LINQ to CSV using DynamicObject by ThinqLinq

LINQ to CSV using DynamicObject

When we wrote LINQ in Action we included a sample of how to simply query against a CSV file using the following LINQ query:


From line In File.ReadAllLines(“books.csv”) 
Where Not Line.StartsWith(“#”) 
Let parts = line.Split(“,”c) 
Select Isbn = parts(0), Title = parts(1), Publisher = parts(3)

While this code does make dealing with CSV easier, it would be nicer if we could refer to our columns as if they were properties where the property name came from the header row in the CSV file, perhaps using syntax like the following:


From line In MyCsvFile
Select line.Isbn, line.Title, line.Publisher

With strongly typed (compile time) structures, it is challenging to do this when dealing with variable data structures like CSV files. One of the big enhancements that is coming with .Net 4.0 is the inclusion of Dynamic language features, including the new DynamicObject data type. In the past, working with dynamic runtime structures, we were limited to using reflection tricks to access properties that didn't actually exist. The addition of dynamic language constructs offers better ways of dispatching the call request over dynamic types. Let's see what we need to do to expose a CSV row using the new dynamic features in Visual Studio 2010.

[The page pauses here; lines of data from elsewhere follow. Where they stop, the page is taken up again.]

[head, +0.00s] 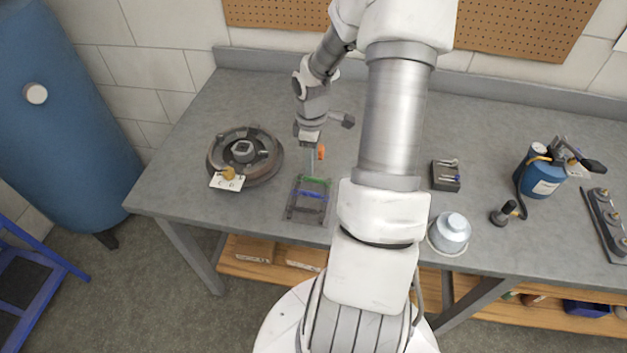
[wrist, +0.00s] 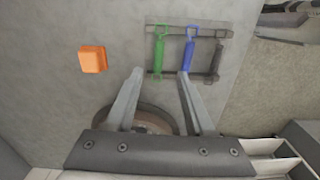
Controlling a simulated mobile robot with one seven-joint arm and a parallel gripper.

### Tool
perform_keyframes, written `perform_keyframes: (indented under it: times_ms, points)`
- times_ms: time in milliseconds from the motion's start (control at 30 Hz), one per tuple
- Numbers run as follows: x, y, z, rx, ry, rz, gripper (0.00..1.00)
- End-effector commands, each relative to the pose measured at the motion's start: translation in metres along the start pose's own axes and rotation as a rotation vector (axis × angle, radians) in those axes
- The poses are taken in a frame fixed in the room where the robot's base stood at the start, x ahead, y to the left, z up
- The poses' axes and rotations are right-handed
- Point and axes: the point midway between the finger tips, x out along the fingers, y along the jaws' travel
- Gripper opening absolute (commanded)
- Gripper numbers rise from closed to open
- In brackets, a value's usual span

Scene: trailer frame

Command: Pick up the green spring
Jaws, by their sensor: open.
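The green spring (head: 316,181) lies across the far end of a dark frame on the workbench. It also shows in the wrist view (wrist: 159,52), at the left of the frame (wrist: 205,28). A blue spring (wrist: 188,50) lies beside it, with a dark spring (wrist: 215,60) further right. My gripper (head: 312,165) is over the bench near the frame's green-spring end. In the wrist view my gripper (wrist: 161,75) is open and empty, its fingertips showing just below the green and blue springs. The exact height above the spring is hard to tell.
An orange block (wrist: 92,59) lies left of the frame. A round brake part (head: 263,162) with a tagged card (head: 228,182) sits at the bench's left. A dark box (head: 445,176), a silver canister (head: 450,232) and a blue torch bottle (head: 541,174) stand to the right.

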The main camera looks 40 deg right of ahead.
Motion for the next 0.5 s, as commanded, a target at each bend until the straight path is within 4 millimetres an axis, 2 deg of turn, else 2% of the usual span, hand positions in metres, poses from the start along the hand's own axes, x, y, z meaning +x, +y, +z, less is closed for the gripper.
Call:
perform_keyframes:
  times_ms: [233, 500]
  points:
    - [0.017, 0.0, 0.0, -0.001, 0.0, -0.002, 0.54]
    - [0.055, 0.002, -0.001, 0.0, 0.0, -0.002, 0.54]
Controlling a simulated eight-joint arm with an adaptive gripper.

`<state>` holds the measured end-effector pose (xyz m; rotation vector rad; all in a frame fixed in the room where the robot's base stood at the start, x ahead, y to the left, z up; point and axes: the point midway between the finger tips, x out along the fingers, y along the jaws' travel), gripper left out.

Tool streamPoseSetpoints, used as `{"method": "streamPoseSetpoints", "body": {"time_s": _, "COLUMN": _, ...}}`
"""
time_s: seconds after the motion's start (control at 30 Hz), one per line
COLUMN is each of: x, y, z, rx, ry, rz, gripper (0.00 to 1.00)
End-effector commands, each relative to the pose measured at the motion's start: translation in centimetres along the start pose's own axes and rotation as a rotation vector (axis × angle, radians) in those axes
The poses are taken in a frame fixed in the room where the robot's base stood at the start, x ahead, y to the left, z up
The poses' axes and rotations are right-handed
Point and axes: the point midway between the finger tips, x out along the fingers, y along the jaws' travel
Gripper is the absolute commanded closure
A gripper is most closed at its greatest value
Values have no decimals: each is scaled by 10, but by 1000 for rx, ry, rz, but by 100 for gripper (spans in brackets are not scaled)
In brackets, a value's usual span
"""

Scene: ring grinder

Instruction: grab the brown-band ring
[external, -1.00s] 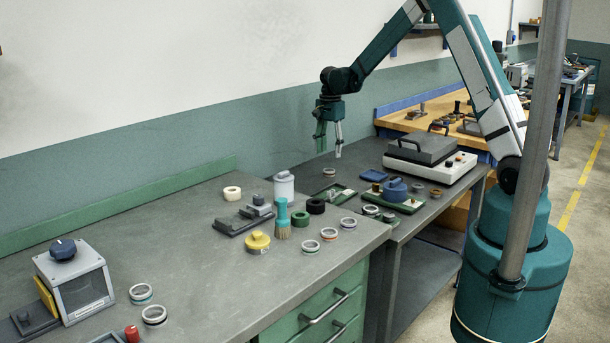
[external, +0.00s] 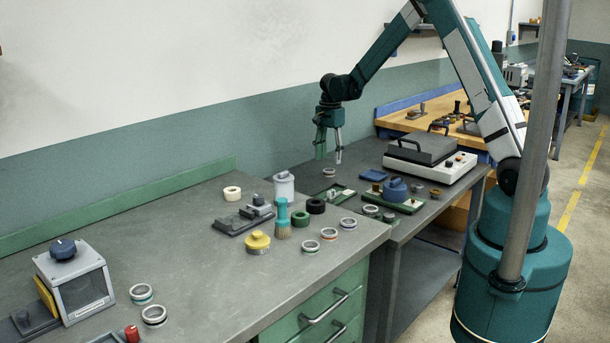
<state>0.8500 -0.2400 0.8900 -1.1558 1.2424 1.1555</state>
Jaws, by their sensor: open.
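A small metal ring with a darker, brownish-looking band (external: 329,172) lies flat on the dark bench, near its left side; it is too small to be sure of the band colour. My gripper (external: 329,158) points down just above this ring, with its green finger and pale finger apart and nothing between them. I cannot tell the exact gap to the ring. Another ring with an orange-brown band (external: 329,233) lies on the nearer grey bench, among other rings.
A blue-handled block (external: 395,189) and a white machine with a grey lid (external: 428,158) stand to the right. A white canister (external: 284,186) stands to the left. The bench behind the ring looks clear.

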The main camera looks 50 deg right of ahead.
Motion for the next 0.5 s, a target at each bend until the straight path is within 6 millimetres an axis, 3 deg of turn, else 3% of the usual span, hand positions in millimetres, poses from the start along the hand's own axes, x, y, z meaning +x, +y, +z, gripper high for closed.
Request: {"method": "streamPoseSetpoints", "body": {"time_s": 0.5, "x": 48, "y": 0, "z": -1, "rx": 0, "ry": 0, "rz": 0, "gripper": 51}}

First, let's create an object that will represent each row that we are reading. This class will inherit from the new System.Dynamic.DynamicObject base class. This will set up the base functionality to handle the dynamic dispatching for us. All we need to do is add implementation to tell the object how to fetch values based on a supplied field name. We'll implement this by taking a string representing the current row. We'll split that based on the separator (a comma). We also supply a dictionary containing the field names and their index. Given these two pieces of information, we can override the TryGetMember and TrySetMember to Get and Set the property based on the field name:


Imports System.Dynamic

Public Class DynamicCsv
    Inherits DynamicObject

    Private _fieldIndex As Dictionary(Of String, Integer)
    Private _RowValues() As String

    Friend Sub New(ByVal currentRow As String,
                   ByVal fieldIndex As Dictionary(Of String, Integer))
        _RowValues = currentRow.Split(","c)
        _fieldIndex = fieldIndex
    End Sub

    Public Overrides Function TryGetMember(ByVal binder As GetMemberBinder,
                                           ByRef result As Object) As Boolean
        If _fieldIndex.ContainsKey(binder.Name) Then
            result = _RowValues(_fieldIndex(binder.Name))
            Return True
        End If
        Return False
    End Function

    Public Overrides Function TrySetMember(ByVal binder As SetMemberBinder,
                                           ByVal value As Object) As Boolean
        If _fieldIndex.ContainsKey(binder.Name) Then
            _RowValues(_fieldIndex(binder.Name)) = value.ToString
            Return True
        End If
        Return False
    End Function
End Class

With this in place, now we just need to add a class to handle iterating over the individual rows in our CSV file. As we pointed out in our book, using File.ReadAllLines can be a significant performance bottleneck for large files. Instead we will implement a custom Enumerator. In our customer enumerable, we initialize the process with the GetEnumerator method. This method opens the stream based on the supplied filename. It also sets up our dictionary of field names based on the values in the first row. Because we keep the stream open through the lifetime of this class, we implement IDisposable to clean up the stream.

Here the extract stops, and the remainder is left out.